== STORED DATA

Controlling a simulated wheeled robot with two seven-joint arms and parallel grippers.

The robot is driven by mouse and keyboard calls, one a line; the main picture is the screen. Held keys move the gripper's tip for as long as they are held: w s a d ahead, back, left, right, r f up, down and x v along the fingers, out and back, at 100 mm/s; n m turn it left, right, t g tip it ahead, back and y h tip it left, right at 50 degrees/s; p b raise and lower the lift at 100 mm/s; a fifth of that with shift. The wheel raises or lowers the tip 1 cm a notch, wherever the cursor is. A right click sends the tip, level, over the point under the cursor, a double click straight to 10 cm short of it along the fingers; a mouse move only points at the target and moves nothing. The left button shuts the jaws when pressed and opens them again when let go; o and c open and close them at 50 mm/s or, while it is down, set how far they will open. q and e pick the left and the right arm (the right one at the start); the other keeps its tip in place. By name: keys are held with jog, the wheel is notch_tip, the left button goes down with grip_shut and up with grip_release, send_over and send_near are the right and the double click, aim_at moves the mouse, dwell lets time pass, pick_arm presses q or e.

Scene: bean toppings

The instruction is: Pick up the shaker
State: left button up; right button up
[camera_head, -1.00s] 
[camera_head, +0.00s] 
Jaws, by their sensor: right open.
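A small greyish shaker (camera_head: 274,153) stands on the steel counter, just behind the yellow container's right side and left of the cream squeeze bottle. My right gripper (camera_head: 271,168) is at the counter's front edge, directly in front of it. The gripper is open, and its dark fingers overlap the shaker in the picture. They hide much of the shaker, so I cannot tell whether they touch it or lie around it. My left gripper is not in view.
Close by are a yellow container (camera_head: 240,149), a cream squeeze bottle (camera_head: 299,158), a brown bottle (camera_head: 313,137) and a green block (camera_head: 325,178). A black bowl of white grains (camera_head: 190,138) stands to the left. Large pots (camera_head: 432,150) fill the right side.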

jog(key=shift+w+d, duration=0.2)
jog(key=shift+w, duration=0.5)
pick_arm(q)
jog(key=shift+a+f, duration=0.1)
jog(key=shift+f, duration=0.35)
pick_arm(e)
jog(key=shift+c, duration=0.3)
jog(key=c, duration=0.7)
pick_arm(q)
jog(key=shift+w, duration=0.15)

====
== STORED DATA

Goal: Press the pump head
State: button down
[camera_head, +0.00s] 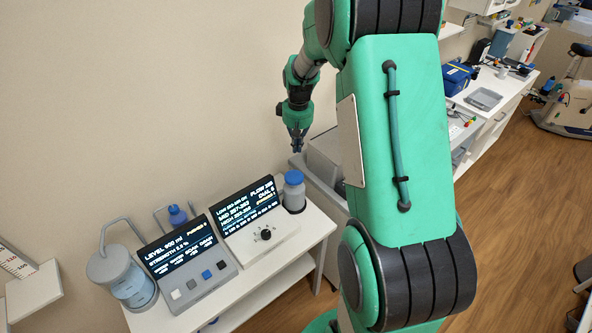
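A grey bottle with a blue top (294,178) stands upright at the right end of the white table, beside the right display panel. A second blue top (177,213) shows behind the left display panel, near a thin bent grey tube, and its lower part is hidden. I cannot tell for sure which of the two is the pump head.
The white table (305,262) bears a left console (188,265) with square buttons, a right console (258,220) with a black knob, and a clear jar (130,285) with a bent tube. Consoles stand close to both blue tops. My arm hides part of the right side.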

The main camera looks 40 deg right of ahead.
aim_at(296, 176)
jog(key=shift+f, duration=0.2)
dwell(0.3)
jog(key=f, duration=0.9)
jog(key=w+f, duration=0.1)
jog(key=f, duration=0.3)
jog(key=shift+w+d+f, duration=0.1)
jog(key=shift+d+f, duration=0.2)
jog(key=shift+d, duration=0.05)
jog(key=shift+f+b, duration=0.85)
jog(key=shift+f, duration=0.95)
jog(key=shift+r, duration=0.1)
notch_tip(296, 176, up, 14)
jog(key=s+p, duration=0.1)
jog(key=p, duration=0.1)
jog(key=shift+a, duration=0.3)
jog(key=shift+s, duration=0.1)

====

- YOUR OBJECTIVE -
Identify and list each line with the word "State".

- ANSWER TO THE TASK -
State: left button up; right button up
State: button down

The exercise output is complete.